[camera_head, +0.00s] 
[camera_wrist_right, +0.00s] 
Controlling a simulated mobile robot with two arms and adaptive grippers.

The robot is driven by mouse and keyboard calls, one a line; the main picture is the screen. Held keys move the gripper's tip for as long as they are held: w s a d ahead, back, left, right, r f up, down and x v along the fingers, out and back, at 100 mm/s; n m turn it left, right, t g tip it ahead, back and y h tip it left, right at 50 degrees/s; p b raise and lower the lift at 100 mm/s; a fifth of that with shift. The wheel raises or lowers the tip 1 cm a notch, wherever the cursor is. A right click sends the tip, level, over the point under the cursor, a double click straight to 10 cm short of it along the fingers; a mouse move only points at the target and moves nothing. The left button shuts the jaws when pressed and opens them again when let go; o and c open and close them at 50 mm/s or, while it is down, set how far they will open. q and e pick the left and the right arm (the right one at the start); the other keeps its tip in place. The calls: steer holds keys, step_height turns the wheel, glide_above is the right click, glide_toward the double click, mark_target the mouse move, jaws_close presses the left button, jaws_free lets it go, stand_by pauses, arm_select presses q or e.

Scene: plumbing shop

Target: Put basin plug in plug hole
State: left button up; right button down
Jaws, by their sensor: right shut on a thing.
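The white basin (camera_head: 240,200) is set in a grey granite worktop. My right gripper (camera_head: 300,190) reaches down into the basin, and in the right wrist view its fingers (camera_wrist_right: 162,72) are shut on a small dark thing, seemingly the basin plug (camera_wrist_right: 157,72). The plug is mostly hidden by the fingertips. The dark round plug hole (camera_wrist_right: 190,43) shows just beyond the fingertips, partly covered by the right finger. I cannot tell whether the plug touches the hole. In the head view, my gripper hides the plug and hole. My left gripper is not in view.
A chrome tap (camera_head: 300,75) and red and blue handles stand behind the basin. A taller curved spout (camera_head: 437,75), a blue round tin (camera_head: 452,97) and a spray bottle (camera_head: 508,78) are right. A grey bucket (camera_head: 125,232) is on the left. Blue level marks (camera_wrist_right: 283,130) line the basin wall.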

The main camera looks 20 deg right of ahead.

PROBLEM REQUIREMENTS
Return the listing above in full, character for character.

OUTPUT FOR THIS EXERCISE
[camera_head, +0.00s] 
[camera_wrist_right, +0.00s] 
Controlling a simulated mobile robot with two arms and adaptive grippers.

The robot is driven by mouse and keyboard calls, one a line; the main picture is the screen. Held keys move the gripper's tip for as long as they are held: w s a d ahead, back, left, right, r f up, down and x v along the fingers, out and back, at 100 mm/s; n m turn it left, right, t g tip it ahead, back and y h tip it left, right at 50 degrees/s; p b raise and lower the lift at 100 mm/s; a fifth of that with shift. The wheel raises or lowers the tip 1 cm a notch, wherever the cursor is. A right click sends the tip, level, over the point under the cursor, a double click straight to 10 cm short of it along the fingers; a mouse move only points at the target and moves nothing. The left button shuts the jaws when pressed and opens them again when let go; o and c open and close them at 50 mm/s or, while it is down, set how far they will open. q and e pick the left and the right arm (the right one at the start); the other keeps its tip in place. The calls: steer holds keys, step_height turns the wheel, glide_above is the right click, glide_toward the double click, mark_target the mouse move, jaws_close presses the left button, jaws_free lets it go, stand_by pauses, arm_select presses q or e.

Scene: plumbing shop

Target: Put basin plug in plug hole
State: left button up; right button down
Jaws, by their sensor: right shut on a thing.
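The white basin (camera_head: 240,200) is set in a grey granite worktop. My right gripper (camera_head: 300,190) reaches down into the basin, and in the right wrist view its fingers (camera_wrist_right: 162,72) are shut on a small dark thing, seemingly the basin plug (camera_wrist_right: 157,72). The plug is mostly hidden by the fingertips. The dark round plug hole (camera_wrist_right: 190,43) shows just beyond the fingertips, partly covered by the right finger. I cannot tell whether the plug touches the hole. In the head view, my gripper hides the plug and hole. My left gripper is not in view.
A chrome tap (camera_head: 300,75) and red and blue handles stand behind the basin. A taller curved spout (camera_head: 437,75), a blue round tin (camera_head: 452,97) and a spray bottle (camera_head: 508,78) are right. A grey bucket (camera_head: 125,232) is on the left. Blue level marks (camera_wrist_right: 283,130) line the basin wall.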

The main camera looks 20 deg right of ahead.

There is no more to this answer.